Quatrième en proto de La Boulangère Mini Transat 2023, Marie Gendron poursuit cette saison sur le circuit Mini, signant notamment sa première victoire, sur la Mini en Mai, avant d’enchaîner sur une deuxième place lors du Trophée Marie-Agnès Péron. A 30 ans, la skippeuse de Léa Nature aimerait enchaîner avec un projet de Class40, comme elle l’explique à Tip & Shaft.
► Peux-tu nous raconter comment la voile de compétition a commencé pour toi ?

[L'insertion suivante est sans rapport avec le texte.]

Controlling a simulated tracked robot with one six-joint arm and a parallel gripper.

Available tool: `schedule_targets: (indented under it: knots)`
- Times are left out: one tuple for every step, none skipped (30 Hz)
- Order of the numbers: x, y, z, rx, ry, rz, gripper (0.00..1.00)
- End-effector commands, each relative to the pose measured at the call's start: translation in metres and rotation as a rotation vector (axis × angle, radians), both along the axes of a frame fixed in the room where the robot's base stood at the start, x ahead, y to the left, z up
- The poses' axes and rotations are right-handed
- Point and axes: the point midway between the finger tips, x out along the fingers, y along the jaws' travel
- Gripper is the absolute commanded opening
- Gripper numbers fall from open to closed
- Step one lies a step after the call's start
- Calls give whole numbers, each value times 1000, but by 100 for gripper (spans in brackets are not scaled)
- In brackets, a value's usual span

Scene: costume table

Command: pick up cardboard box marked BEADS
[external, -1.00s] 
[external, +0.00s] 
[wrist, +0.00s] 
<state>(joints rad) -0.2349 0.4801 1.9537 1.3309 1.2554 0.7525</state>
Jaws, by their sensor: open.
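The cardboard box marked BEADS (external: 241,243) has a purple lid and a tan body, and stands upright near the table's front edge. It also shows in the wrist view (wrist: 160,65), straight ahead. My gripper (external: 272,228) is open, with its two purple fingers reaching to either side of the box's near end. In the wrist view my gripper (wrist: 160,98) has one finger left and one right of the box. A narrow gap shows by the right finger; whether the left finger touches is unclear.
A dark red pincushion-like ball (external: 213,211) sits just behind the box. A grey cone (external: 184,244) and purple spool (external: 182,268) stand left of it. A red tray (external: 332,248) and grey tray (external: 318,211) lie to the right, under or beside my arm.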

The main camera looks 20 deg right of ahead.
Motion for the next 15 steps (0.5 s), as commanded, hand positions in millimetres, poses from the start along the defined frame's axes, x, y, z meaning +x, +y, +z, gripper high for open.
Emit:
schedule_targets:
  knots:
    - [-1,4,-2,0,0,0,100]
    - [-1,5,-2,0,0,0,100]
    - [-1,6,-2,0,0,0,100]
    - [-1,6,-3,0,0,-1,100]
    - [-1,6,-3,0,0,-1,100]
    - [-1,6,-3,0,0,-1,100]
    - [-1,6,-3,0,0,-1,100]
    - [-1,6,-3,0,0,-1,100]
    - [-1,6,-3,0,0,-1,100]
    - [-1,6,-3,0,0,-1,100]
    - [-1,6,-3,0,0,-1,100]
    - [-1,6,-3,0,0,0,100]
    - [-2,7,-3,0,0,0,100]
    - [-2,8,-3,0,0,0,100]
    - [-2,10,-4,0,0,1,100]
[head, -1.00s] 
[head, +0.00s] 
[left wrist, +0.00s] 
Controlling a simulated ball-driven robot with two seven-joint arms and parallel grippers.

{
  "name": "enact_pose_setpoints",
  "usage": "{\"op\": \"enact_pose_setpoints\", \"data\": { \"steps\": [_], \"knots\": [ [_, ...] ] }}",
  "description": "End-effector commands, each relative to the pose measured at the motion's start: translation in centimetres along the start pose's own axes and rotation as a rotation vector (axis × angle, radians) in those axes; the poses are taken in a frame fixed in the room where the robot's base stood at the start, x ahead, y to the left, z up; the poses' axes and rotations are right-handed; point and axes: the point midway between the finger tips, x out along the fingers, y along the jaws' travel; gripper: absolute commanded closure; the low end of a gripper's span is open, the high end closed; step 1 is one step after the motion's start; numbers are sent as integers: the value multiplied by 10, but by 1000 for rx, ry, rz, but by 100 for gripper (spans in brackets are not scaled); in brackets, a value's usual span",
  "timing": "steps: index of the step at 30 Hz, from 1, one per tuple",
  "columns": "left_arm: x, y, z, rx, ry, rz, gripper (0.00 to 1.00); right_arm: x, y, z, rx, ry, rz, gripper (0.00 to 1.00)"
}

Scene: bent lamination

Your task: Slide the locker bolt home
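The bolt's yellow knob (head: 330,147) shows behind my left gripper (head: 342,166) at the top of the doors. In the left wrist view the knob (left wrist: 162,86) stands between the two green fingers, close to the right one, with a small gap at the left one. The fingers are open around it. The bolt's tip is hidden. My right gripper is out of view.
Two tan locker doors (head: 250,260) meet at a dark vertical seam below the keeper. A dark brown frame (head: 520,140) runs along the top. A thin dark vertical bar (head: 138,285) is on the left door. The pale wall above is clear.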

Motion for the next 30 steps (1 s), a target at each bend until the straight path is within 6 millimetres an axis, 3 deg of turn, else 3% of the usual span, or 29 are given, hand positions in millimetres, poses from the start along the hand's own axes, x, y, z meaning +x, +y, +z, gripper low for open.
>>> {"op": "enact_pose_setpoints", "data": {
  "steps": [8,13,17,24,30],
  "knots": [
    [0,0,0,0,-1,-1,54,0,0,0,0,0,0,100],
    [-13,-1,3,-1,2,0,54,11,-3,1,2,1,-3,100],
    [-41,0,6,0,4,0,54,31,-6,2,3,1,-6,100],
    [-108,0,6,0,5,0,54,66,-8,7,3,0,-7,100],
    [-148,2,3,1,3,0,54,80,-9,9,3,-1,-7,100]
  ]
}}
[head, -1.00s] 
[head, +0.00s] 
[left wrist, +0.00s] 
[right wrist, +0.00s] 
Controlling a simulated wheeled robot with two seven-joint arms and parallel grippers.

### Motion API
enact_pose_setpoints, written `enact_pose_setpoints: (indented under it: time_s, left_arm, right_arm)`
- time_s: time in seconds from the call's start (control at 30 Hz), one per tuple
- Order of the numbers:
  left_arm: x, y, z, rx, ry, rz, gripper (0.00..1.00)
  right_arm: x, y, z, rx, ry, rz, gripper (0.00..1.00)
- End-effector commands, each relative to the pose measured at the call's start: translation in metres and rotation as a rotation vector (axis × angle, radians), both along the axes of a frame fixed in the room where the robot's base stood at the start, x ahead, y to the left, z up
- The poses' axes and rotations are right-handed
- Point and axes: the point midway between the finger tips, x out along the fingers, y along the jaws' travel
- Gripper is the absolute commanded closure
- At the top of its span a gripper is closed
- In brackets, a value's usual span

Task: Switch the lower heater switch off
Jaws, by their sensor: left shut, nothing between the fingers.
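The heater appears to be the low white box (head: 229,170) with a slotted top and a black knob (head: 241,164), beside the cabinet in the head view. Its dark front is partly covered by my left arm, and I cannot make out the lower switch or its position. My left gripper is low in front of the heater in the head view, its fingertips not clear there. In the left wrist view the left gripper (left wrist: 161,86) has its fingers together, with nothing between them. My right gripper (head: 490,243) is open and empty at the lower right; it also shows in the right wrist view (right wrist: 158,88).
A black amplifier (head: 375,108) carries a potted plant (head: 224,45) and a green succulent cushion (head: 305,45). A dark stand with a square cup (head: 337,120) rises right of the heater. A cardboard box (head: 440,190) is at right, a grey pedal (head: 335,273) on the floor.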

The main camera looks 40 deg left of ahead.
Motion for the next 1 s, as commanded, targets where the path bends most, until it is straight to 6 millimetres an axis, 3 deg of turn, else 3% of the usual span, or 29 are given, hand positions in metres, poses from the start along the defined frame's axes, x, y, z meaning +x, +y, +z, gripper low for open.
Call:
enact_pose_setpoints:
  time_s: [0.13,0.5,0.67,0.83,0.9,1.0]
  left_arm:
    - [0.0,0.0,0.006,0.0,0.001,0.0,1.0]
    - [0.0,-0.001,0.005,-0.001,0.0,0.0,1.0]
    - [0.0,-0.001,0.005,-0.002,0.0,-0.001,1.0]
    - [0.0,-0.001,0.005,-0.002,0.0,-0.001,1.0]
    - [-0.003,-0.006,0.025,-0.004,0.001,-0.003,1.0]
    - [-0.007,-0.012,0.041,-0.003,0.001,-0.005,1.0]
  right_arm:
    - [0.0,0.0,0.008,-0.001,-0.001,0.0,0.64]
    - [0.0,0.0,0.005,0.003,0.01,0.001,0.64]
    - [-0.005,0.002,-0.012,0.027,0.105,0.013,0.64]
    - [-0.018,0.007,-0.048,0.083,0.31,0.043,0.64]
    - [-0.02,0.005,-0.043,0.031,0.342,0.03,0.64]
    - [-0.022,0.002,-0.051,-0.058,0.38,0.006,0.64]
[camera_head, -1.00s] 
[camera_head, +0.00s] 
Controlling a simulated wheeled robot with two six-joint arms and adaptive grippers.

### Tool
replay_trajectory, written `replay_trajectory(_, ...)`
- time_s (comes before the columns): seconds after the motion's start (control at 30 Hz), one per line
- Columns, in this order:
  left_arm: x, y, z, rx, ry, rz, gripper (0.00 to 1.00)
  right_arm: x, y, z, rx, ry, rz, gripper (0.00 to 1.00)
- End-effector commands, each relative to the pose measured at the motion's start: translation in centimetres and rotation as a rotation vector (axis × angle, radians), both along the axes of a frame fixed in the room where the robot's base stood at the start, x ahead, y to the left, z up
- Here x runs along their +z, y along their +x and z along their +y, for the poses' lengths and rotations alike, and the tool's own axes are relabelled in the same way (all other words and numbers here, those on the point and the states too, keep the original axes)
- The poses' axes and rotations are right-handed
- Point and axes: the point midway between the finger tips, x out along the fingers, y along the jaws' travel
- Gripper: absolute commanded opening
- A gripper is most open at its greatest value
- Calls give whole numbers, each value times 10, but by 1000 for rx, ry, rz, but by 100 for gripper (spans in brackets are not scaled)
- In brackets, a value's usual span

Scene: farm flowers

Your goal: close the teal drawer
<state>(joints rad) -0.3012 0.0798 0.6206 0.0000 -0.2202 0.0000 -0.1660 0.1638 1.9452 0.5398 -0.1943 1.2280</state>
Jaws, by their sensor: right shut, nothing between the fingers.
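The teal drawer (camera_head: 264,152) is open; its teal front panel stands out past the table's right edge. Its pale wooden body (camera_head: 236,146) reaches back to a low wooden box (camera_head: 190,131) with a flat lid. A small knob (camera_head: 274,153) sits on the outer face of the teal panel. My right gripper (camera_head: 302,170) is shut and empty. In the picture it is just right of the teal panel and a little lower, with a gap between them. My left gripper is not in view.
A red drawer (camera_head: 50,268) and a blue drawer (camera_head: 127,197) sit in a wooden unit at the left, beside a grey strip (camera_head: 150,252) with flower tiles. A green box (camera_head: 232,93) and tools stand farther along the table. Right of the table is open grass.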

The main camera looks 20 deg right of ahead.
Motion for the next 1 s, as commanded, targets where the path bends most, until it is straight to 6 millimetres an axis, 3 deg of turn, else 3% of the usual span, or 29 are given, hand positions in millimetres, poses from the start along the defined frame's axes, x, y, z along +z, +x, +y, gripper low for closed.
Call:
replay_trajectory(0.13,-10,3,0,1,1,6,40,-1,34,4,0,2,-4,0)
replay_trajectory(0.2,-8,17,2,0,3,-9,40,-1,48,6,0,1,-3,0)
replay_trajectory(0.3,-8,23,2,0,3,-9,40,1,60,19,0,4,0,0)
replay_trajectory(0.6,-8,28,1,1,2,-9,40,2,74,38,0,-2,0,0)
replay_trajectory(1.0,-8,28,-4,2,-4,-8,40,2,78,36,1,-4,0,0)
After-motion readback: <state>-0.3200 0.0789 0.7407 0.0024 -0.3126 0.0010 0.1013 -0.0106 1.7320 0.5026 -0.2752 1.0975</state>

Je suis originaire de la campagne nantaise et mes parents, en bons Mayennais, se sont dit quand ils ont débarqué à Nantes qu’ils allaient voir à quoi ressemblait la mer, et ils ont acheté un petit bateau sur lequel j’ai découvert la voile. Ensuite, j’en ai fait ma passion, je suis devenue monitrice, j’ai fait de la compétition en Hobie Cat 16 et en J80. Jusqu’au moment où j’ai eu envie de construire un bateau. J’étais en IUT Sciences et génie des matériaux à Nantes, je me suis dit que ça pouvait être un super projet étudiant à mener. Et voilà comment a débuté, en 2012, l’aventure de mon premier Mini, à 18 ans, sans rien n’y connaître.
► Comment s’est passée cette construction ?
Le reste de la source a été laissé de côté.